▸ **What is needed**
In the material below, find all lines with the string "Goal" and copy them.

▸ **The data**
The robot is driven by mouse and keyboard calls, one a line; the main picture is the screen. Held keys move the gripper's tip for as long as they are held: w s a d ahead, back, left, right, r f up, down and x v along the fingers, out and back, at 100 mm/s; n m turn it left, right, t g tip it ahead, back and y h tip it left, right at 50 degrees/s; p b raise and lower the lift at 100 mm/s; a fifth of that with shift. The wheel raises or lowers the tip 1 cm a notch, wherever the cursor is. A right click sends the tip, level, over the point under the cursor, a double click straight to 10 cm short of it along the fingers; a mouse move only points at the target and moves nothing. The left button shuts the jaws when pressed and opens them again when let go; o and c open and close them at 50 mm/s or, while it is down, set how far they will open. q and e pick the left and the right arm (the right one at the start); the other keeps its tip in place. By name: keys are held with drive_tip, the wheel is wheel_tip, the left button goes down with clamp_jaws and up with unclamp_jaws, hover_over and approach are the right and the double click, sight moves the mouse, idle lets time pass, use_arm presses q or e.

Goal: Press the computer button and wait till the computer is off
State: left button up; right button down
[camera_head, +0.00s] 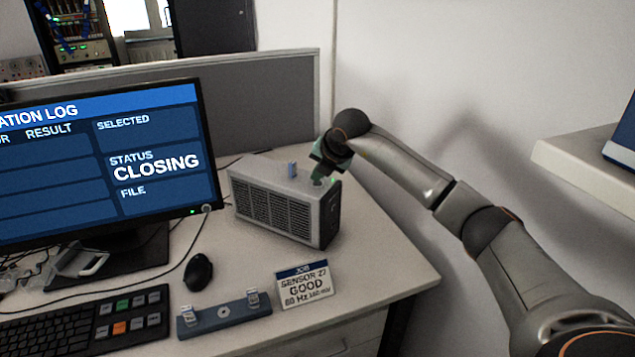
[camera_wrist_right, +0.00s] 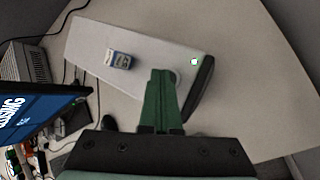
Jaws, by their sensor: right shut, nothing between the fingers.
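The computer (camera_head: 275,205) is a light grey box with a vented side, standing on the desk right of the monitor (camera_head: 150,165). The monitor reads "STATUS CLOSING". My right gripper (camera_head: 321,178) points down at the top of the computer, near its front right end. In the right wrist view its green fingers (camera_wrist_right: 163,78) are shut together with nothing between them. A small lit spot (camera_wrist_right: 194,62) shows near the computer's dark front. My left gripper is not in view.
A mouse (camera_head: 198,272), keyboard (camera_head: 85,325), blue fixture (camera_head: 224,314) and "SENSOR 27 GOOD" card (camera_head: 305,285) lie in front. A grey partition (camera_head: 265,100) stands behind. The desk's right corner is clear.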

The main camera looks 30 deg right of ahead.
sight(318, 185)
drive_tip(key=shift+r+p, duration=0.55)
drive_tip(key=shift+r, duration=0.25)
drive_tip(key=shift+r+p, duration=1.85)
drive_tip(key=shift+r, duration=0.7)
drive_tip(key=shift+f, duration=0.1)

==

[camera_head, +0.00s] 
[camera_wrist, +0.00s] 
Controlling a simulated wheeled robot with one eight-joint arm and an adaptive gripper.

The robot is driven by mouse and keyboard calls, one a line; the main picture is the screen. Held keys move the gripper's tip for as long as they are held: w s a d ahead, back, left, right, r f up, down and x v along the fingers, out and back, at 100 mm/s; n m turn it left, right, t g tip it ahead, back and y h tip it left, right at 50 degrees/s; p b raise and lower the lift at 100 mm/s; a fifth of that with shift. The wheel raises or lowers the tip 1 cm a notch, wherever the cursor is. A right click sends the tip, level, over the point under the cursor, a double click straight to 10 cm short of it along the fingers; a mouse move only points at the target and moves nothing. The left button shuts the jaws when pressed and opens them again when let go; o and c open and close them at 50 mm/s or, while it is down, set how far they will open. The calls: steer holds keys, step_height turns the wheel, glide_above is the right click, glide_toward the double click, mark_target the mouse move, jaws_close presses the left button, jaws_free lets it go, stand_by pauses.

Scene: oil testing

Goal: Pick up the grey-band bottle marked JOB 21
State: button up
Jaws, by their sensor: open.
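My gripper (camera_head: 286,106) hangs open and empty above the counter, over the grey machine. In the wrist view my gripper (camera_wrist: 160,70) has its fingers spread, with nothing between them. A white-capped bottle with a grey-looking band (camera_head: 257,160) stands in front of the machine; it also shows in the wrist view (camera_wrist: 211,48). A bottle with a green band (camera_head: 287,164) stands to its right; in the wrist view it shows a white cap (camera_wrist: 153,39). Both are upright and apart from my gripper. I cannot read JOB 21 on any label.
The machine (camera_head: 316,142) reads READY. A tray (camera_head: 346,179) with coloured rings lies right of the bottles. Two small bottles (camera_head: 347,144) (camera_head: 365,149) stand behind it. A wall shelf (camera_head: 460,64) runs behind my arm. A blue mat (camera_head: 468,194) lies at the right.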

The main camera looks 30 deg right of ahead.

▸ **Worked solution**
Goal: Press the computer button and wait till the computer is off
Goal: Pick up the grey-band bottle marked JOB 21

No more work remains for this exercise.